What is your main Cornell extracurricular activity -- why is it important to you?
My main extracurricular activities at Cornell are my ensembles, particularly the orchestra. I played violin in the symphony orchestra for a year and have been in the chamber orchestra for the past two years. It's important to me because the violin is my first instrument, and like a mother tongue, it's the easiest way for me to communicate musical ideas. More often than not, I find that communicating through music is easier than using words. People say what they mean when they play; there's a lot less to hide than in verbal conversation, and it's nice to see the layers between people slowly peel away when we play in an ensemble.
What was your most profound turning point while at Cornell?
My most profound turning point came during fall of 2014. For me, it was by far the most difficult semester at Cornell. I was taking way too many credits, including a computer science course, and beginning my honors thesis. I was just barely holding it all together when my mentor for the thesis--the person with whom I was meeting weekly--died.

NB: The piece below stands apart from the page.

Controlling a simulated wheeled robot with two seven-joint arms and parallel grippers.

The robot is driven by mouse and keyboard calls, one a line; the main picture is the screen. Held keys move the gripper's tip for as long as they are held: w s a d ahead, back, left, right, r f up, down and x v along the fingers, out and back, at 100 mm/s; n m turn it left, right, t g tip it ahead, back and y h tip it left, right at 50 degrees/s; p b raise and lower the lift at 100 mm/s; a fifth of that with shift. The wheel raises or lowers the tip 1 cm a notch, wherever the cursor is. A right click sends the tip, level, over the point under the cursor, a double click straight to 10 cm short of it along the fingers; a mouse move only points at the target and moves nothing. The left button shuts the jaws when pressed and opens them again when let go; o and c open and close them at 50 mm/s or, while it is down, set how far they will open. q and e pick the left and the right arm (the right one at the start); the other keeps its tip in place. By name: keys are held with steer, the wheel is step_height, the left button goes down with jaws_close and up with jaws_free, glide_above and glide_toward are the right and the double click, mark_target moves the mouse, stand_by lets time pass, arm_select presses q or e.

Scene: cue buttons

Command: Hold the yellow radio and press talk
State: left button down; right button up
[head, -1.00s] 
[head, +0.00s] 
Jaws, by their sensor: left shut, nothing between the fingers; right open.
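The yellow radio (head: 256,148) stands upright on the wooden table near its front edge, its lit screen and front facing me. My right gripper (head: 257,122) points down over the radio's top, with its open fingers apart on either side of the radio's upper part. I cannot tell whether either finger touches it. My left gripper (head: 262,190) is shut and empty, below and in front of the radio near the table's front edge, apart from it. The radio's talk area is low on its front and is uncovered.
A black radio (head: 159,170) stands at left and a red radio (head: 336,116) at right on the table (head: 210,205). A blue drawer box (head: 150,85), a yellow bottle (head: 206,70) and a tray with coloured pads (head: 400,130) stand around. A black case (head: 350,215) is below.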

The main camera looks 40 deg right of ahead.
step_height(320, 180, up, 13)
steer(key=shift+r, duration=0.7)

He had introduced me to a whole new way of making music, and although we had only known each other for a short time, his death hit me hard. I had the option to go home, take a break and grieve away from campus, but I decided to stay, for better or for worse. I believe I made the right decision, and out of that painful experience, I found a new purpose. Before meeting this person, I wasn't sure what I wanted to do after graduation. My plan involved floundering and stumbling through a gap year or two... or three while trying to get my life figured out. Now, I have a much clearer vision for what I want to do after I leave Cornell. I've rediscovered my passion and found a few new ones along the way. I'll never forget that period of my life, or the impact my mentor had on me, but his memory is what drives me to keep going.
What, if any, Cornell-related scholarships/special financial benefits did you receive?
I received the Cornell Grant all four years, the Knauss Family Scholarship, and the Mellon Mays Undergraduate Fellowship during my junior and senior years.
What accomplishments/activities are you most proud of while at Cornell?
I'd say that being here all four years is an accomplishment in and of itself. Cornell pushes students farther than they've ever had to go before, and while that definitely has its drawbacks, it has made me a much stronger person. Being at Cornell has brought me out of my shell in a major way: I have become much more tenacious in pursuit of my dreams, most of which I didn't even know I had until coming here.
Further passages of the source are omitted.